這一期我們繞不開這些數字。我是最不愿意懷舊的那一派,可也禁不住時不常提一提十年前十多年前的好。
十年前,CIGE(中藝博博覽會)抵抗過非典年的延誤,顫顫巍巍辦起第一屆,經歷過易主、堅守和停辦,今年又顫顫巍巍辦起第十屆,口碑一如既往的平平淡淡甚至每況愈下,我無意中路過國際會議中心,看到美女CEO王一涵婷婷迎風執著地站在展廳前恭候藝術家和參觀者,甚至是路過的熟人,我還是很敬佩這個女人能把控自己的行業態度,藝術北京號稱沒有對手,西岸藝博會強勢亮相,CIGE還是顫顫巍巍地鋪開來攤子,這是勇氣的十年。

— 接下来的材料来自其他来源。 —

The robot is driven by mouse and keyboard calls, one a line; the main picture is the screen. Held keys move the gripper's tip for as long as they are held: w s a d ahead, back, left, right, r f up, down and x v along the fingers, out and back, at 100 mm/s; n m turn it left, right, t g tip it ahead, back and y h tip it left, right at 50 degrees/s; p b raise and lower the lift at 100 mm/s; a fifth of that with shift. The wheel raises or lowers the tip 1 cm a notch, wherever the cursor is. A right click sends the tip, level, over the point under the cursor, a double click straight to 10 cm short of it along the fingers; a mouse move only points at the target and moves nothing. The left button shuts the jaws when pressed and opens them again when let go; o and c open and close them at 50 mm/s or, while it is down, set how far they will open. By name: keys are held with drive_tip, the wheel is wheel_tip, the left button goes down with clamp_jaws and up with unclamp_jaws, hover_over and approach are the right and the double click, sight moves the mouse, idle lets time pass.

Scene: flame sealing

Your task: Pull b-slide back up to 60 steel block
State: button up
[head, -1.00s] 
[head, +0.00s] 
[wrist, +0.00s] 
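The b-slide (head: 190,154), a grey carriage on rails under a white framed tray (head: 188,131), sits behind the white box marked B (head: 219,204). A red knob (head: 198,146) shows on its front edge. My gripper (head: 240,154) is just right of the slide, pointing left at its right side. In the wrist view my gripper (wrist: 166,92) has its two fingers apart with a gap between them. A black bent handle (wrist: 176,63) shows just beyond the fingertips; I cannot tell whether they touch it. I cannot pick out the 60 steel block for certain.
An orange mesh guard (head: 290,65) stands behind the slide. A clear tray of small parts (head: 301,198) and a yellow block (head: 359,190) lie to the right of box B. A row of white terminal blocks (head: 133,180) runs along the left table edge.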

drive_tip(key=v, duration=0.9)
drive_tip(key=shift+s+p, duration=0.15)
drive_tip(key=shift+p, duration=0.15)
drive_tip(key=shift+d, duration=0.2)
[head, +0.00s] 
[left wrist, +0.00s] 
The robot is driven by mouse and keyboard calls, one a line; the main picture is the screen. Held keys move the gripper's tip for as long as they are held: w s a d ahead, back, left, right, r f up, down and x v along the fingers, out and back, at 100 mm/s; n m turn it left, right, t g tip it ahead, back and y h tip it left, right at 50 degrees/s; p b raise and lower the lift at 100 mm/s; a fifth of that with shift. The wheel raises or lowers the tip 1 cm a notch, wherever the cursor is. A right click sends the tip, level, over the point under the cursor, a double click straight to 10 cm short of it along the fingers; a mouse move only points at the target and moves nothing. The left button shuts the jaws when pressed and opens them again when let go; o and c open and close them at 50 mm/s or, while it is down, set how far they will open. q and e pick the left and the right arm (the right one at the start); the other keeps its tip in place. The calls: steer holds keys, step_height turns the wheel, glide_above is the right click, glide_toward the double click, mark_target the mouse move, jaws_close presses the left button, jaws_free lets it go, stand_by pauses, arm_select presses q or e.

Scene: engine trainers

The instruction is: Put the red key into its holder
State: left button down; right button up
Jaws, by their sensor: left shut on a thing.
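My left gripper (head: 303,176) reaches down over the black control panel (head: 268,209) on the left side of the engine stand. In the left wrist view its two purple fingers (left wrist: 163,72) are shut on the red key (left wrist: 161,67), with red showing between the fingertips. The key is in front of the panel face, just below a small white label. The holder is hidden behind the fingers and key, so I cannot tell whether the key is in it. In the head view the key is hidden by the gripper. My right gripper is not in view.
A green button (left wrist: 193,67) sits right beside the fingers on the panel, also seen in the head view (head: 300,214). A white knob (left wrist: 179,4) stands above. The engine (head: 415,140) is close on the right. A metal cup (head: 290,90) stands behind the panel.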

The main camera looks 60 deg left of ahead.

11月“上海雙年展”將舉辦第十屆。10屆、20年這兩個數字對“上海雙年展”來說具有特殊的意義。“上海雙年展”是第一個有政府支持的雙年展,雙年展(包括各種三年展、四年展等連續性的大型展覽)是一種國際上通行的大型展覽制度,它不同于藝術博覽會那樣以藝術品銷售為主的商業活動,雙年展以展示當代最前沿的藝術為宗旨。國內的雙年展在對這個概念還模模糊糊的時候就開始了本土化的探索,中國的雙年展的舉辦更像是一場持久的角逐。所以,這20年對中國當代藝術同樣具有特殊的意義。(焦萌)
首飾設計師張凡從學習到從業,做首飾已經做了十年,在今年是第十一個年頭,她交出自己個展的作業。
不論是大型活動還是小小的個展,都有著一個人或者一群人十年十多年的披荊斬棘,疼痛和成就都藏匿于多少機緣巧合說干就干不知所措長吁短嘆,以及最終展燈下的風風光光推杯換盞,藝術支撐我們的生活,指引我們前行。
經過這么多嘗試,我知道,即便是十年十多年的故事,我們也只是輕輕抖摟了一下藝術的邊角。
八卦的副主編跑來跟我匯報《藝術財經》開了自己的空間,辦了自己的展覽,我倒不羨慕嫉妒同行們轉型的速度,卻不知怎么聯想著飛魚秀再一個十年后會變成什么樣子,那時候還有人聽廣播么,還有人把自己的easy morning分享給最熟悉的陌生人么,傳統媒體十年后會變成什么樣子,死了之后還會重生么。